What to produce:
Pull every line containing the word "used" from the records.

Entries supplied:
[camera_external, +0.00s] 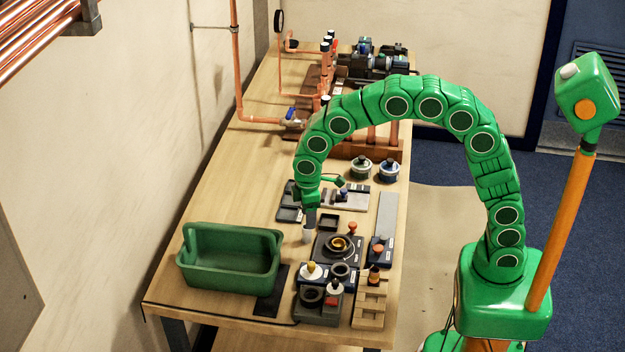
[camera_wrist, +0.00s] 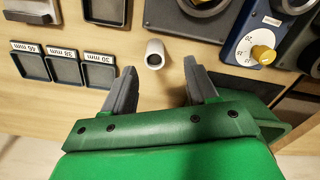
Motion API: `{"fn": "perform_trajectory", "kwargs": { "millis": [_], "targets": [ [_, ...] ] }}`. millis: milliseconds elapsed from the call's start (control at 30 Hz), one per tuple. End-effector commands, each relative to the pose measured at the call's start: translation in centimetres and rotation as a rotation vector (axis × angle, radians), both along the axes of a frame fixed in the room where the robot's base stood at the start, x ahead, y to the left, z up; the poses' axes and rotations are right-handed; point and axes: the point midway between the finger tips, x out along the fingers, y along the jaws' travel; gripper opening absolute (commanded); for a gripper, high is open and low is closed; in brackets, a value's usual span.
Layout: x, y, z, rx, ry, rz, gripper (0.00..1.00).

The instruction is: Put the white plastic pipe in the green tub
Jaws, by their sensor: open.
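The white plastic pipe (camera_external: 307,235) is a short hollow piece on the wooden bench, just below my gripper (camera_external: 310,216) in the external view. In the wrist view the pipe (camera_wrist: 155,54) shows its dark round opening and appears to stand upright. My gripper (camera_wrist: 160,76) is open there, one grey finger on each side and the pipe just beyond the tips, apart from both. The green tub (camera_external: 230,262) stands at the bench's near left, to the left of the pipe. Part of its green wall (camera_wrist: 287,122) shows at the lower right in the wrist view.
Small labelled trays (camera_wrist: 65,67) lie left of the pipe in the wrist view. Dark fixtures with knobs (camera_external: 340,247) crowd the bench to the pipe's right. A wooden stepped block (camera_external: 370,303) stands near the front edge. Bare wood (camera_external: 237,190) lies beyond the tub; copper pipework (camera_external: 240,75) rises behind.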

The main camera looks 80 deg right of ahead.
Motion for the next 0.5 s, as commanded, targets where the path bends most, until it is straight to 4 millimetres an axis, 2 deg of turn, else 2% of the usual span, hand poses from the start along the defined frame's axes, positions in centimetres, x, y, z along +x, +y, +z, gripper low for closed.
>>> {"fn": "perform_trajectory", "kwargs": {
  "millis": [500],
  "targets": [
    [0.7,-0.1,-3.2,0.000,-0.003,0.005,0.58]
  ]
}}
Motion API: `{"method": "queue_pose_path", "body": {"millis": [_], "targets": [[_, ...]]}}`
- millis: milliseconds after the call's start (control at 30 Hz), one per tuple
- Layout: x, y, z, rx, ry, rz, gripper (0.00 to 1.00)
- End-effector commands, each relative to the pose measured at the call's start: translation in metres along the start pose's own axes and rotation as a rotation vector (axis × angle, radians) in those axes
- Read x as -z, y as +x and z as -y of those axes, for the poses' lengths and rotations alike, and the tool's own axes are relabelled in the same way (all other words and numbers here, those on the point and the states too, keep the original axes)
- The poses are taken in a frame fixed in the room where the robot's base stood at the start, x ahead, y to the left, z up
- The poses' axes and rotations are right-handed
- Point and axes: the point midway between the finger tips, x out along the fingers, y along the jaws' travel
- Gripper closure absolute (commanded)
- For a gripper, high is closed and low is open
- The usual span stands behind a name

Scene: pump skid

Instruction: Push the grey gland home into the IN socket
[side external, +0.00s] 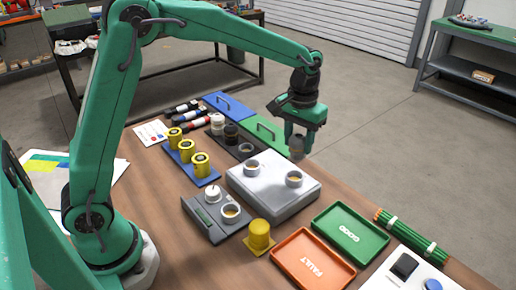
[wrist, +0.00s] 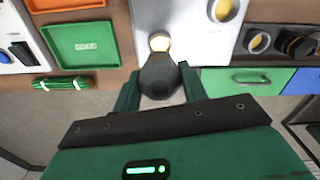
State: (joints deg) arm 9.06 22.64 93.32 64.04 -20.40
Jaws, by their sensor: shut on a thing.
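My gripper (side external: 297,143) is shut on the grey gland (side external: 296,150), a dark grey rounded piece. It hangs in the air near the far edge of the pale pump block (side external: 244,188), apart from it. In the wrist view the gland (wrist: 158,78) sits between the fingers, with a bright spot at its block-side end. The block's top has two round sockets, a left one (side external: 251,165) and a right one (side external: 293,179). No label is readable, so I cannot tell which is IN. In the wrist view the gland partly hides one socket; the other (wrist: 222,10) is clear.
A green GOOD tray (side external: 384,238) and an orange FAULT tray (side external: 330,284) lie right of the block. Yellow pieces on a blue rack (side external: 207,180) and a green lidded panel (side external: 262,121) lie left.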

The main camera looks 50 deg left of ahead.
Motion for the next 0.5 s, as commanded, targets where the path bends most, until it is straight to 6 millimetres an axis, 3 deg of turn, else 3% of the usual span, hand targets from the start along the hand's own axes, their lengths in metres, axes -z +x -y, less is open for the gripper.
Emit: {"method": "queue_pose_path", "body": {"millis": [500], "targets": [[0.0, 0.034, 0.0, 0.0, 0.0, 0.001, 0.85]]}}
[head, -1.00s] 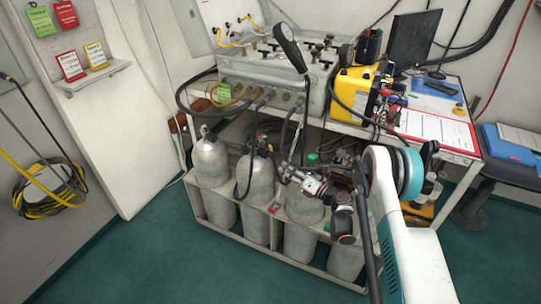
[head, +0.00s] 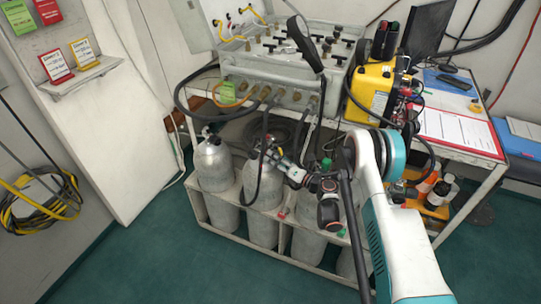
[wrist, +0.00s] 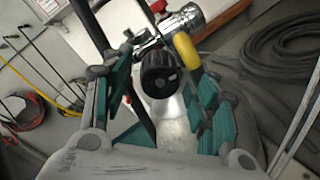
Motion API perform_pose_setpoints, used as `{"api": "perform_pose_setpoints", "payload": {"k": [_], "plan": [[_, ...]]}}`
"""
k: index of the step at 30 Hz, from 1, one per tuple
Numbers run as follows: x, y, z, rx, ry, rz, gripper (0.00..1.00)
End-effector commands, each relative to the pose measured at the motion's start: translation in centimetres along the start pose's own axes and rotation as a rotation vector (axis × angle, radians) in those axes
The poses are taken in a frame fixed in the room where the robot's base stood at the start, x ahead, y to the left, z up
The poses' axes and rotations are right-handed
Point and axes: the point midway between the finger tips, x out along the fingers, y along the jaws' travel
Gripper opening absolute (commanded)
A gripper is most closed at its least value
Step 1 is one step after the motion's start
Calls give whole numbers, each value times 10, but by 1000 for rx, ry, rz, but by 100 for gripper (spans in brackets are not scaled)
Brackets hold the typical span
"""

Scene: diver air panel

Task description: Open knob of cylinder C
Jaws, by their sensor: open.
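My gripper (head: 272,151) is open over the top of the second grey cylinder (head: 262,184) from the left in the head view. In the wrist view, a black round knob (wrist: 158,80) lies between the parted teal fingers of my gripper (wrist: 160,62). A chrome valve (wrist: 182,20) with a red part and a yellow part sits just beyond the knob. I cannot tell whether either finger touches the knob. The head view hides most of this valve behind my gripper and a hose. No letter is readable on any cylinder.
Several cylinders stand in a white rack (head: 230,234); the leftmost cylinder (head: 213,163) is close by. A black hose (head: 262,165) hangs beside my gripper. The air panel (head: 285,70) and table (head: 470,172) are above and behind. The green floor (head: 170,255) in front is clear.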

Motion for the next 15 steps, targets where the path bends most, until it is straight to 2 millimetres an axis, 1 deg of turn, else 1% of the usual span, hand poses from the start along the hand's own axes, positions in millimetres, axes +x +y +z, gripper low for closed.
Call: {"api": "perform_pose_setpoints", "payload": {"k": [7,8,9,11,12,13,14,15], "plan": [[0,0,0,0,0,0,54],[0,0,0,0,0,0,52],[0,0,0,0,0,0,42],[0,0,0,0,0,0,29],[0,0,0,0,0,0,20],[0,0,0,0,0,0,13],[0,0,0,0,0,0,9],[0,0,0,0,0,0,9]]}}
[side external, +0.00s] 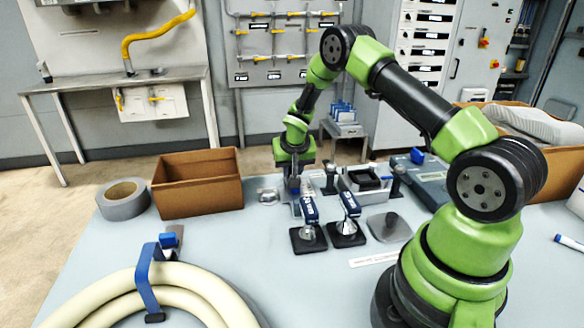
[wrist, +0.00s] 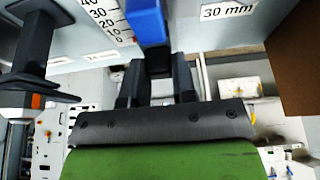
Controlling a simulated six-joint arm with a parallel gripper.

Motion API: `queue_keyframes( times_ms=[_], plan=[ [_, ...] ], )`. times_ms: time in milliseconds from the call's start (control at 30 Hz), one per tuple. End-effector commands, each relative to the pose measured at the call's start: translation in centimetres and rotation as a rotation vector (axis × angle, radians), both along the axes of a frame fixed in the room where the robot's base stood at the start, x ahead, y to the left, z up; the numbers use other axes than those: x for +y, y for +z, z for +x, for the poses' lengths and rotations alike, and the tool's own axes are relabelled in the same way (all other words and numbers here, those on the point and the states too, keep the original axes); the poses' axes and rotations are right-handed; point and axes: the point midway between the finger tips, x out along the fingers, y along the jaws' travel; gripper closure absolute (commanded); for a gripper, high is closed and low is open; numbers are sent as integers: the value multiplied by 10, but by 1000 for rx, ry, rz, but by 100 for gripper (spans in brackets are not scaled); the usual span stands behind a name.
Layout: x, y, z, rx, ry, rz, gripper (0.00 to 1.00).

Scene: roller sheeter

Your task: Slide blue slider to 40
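The blue slider (wrist: 147,20) is at the top middle of the wrist view, beside a white scale (wrist: 104,18) numbered 0 to 40. Its lower end lies near the 0 mark, and its upper part is cut off by the picture edge. My gripper (wrist: 157,68) reaches up toward that lower end, with its two dark fingers apart and a dark part between them. I cannot tell whether a finger touches the slider. In the side view my gripper (side external: 293,178) points down over the small devices at the table's back, hiding most of the slider.
A "30 mm" label (wrist: 228,11) is right of the slider. A black fixture (wrist: 30,50) stands at left in the wrist view. The cardboard box (side external: 197,190), tape roll (side external: 123,199) and two stands with dark-blue handles (side external: 309,208) are near my gripper. A hose coil (side external: 190,290) lies in front.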

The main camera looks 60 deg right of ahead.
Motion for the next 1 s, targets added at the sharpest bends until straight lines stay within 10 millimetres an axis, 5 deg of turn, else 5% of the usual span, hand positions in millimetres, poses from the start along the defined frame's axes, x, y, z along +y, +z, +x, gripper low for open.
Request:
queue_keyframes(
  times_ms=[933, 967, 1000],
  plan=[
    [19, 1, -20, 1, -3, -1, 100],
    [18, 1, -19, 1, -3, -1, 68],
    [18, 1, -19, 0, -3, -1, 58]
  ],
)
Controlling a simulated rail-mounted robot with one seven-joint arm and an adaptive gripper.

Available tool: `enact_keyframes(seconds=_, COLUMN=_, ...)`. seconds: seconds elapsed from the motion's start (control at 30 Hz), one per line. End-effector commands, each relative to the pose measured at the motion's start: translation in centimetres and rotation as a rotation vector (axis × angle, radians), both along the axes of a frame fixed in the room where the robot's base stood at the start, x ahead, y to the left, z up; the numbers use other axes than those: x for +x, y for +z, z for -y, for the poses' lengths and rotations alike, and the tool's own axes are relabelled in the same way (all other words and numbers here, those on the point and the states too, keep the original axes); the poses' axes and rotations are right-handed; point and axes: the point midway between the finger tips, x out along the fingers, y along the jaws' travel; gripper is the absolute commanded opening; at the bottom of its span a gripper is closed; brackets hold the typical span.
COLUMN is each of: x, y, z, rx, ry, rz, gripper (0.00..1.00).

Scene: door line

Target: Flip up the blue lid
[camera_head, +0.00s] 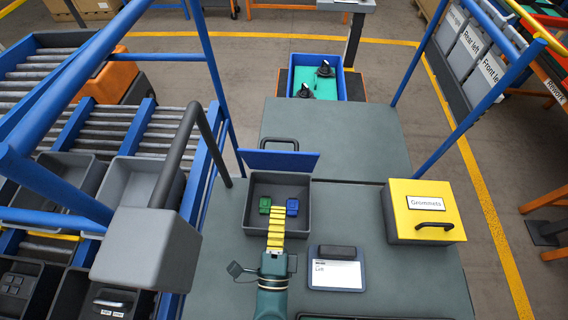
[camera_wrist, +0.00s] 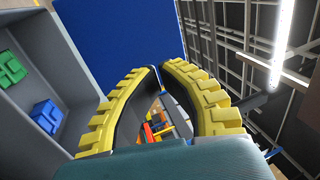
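The blue lid (camera_head: 280,160) is raised at the far edge of a dark grey bin (camera_head: 260,227), with its flat blue face toward me and the bin's inside showing. A dark handle (camera_head: 281,141) shows just beyond its top edge. In the wrist view the blue lid (camera_wrist: 110,35) fills the upper middle. My gripper (camera_head: 277,210) reaches over the near side of the bin, its yellow fingers pointing toward the lid. In the wrist view my gripper's (camera_wrist: 160,68) fingertips are together with nothing seen between them. I cannot tell whether they touch the lid.
A green block (camera_head: 265,205) and a blue block (camera_head: 292,207) lie inside the bin. A yellow-lidded box (camera_head: 422,207) labelled Grommets stands to the right, and a label holder (camera_head: 336,272) lies nearer. Blue frame posts and a grey box (camera_head: 137,250) stand to the left.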

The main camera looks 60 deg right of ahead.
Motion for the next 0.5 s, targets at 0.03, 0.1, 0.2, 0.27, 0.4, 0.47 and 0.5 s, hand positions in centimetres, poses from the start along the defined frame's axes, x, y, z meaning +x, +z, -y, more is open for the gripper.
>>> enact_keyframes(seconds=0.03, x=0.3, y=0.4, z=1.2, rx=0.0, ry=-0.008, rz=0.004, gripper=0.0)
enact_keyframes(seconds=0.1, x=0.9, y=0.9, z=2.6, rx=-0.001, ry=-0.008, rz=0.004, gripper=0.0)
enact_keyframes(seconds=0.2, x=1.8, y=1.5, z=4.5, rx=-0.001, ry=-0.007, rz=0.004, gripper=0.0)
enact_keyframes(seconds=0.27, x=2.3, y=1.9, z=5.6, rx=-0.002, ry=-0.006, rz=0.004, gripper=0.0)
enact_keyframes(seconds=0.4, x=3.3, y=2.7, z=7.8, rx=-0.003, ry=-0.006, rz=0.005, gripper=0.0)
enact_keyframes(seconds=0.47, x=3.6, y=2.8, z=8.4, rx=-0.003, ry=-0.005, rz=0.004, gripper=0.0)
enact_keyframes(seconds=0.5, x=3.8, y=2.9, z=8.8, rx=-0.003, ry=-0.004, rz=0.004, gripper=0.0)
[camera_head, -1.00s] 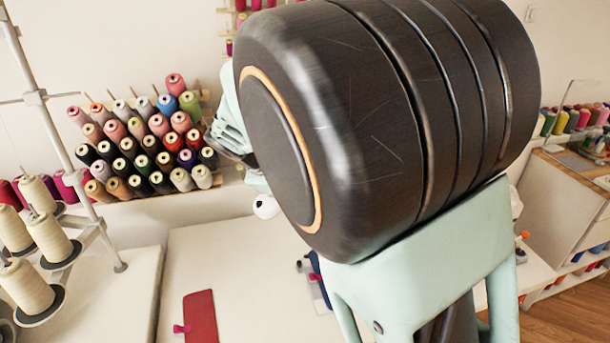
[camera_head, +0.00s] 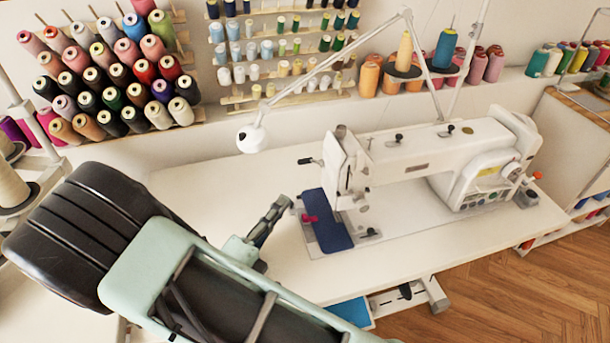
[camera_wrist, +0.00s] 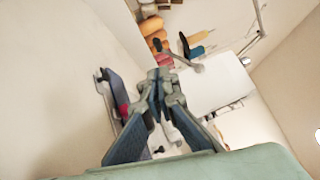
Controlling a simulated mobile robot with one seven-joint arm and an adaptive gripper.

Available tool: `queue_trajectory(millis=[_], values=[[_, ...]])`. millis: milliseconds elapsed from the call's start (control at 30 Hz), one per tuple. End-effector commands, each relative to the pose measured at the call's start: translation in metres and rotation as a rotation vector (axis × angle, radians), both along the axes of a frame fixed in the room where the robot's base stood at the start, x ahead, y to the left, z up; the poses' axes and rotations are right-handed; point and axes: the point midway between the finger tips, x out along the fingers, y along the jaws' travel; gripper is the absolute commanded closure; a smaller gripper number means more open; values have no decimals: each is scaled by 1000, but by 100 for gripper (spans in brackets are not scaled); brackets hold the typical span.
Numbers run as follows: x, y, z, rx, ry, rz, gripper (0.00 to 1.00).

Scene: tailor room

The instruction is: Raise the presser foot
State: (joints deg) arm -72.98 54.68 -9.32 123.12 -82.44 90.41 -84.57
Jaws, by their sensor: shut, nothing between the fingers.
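The white sewing machine (camera_head: 415,165) stands on a white table, and it also shows in the wrist view (camera_wrist: 215,88). A small black-tipped lever (camera_head: 308,161) sticks out from the left of its head. The presser foot area (camera_head: 360,206) is small and unclear. A dark blue cloth (camera_head: 328,222) with a pink clip (camera_head: 310,218) lies beside and under the head. My gripper (camera_head: 284,203) is left of the machine head and the cloth, apart from both. In the wrist view my gripper (camera_wrist: 158,76) has its fingertips together, with nothing between them.
Thread racks (camera_head: 110,75) line the wall, and cone spools (camera_head: 404,55) stand behind the machine. The tabletop (camera_head: 275,262) in front of my gripper is clear.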

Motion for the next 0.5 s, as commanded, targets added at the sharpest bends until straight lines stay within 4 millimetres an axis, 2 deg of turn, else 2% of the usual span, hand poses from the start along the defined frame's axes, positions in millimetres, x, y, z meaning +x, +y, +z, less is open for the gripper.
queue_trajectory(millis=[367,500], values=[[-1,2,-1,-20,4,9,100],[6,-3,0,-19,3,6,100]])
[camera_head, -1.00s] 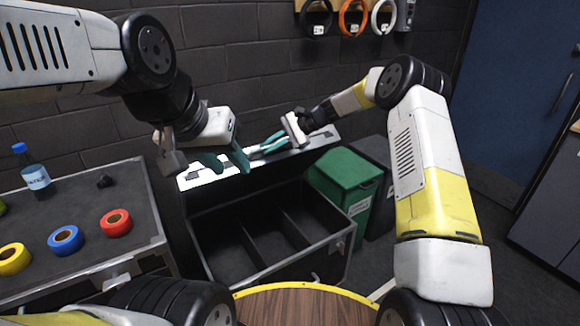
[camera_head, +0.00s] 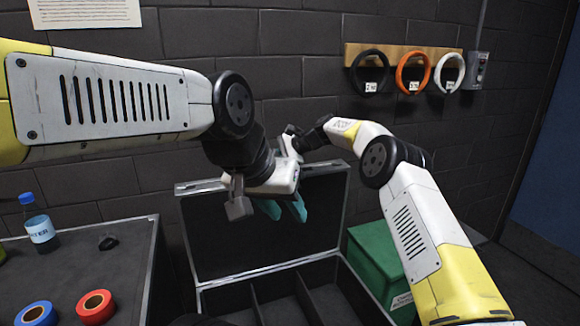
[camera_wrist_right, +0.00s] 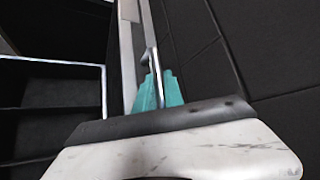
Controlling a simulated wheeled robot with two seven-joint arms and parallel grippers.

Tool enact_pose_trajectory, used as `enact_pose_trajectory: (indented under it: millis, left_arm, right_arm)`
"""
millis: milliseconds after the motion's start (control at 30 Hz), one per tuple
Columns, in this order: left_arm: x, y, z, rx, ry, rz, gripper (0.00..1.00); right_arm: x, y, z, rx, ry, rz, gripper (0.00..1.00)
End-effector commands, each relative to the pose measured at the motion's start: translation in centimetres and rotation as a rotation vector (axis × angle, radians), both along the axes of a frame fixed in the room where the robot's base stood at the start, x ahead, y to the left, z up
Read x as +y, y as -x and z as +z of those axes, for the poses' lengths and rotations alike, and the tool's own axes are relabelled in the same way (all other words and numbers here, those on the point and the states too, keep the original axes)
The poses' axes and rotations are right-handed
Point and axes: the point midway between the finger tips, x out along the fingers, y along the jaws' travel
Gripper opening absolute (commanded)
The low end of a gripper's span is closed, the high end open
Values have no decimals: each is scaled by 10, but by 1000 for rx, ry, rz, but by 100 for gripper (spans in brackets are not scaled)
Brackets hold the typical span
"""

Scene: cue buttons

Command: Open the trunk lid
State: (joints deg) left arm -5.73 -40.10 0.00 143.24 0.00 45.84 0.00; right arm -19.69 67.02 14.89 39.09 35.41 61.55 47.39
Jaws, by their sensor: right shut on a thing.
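The black trunk (camera_head: 275,283) stands open by the wall, its inside split by dividers. Its lid (camera_head: 235,238) is up, close to upright, with the dark inner face toward me. My right gripper (camera_wrist_right: 160,90) is shut on the lid's metal rim in the right wrist view, one teal finger on each side. In the head view its fingers are hidden behind my left gripper. My left gripper (camera_head: 283,209) hangs in front of the lid, its teal fingers apart and nothing seen between them. I cannot tell whether it touches the lid.
A dark table (camera_head: 90,262) at left holds a water bottle (camera_head: 39,225), a blue roll (camera_head: 36,314) and a red roll (camera_head: 95,307). A green bin (camera_head: 376,262) stands right of the trunk. Rings hang on a wooden rack (camera_head: 400,54) on the brick wall.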

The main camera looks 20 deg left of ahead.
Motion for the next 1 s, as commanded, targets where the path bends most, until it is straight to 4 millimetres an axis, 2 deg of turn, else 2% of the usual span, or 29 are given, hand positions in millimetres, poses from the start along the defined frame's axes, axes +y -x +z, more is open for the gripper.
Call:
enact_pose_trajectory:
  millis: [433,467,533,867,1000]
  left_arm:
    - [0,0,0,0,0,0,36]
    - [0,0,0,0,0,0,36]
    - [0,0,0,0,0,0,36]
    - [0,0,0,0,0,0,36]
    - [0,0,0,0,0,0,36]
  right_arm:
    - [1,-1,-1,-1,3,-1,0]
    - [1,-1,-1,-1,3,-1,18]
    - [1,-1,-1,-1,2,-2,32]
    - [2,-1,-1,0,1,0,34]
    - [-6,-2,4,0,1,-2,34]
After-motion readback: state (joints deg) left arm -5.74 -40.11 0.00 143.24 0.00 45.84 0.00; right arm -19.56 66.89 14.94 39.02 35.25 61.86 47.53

Solution:
Motion API perform_pose_setpoints, used as `{"api": "perform_pose_setpoints", "payload": {"k": [_], "plan": [[_, ...]]}}`
Tool enact_pose_trajectory, used as `enact_pose_trajectory: (indented under it: millis, left_arm, right_arm)`

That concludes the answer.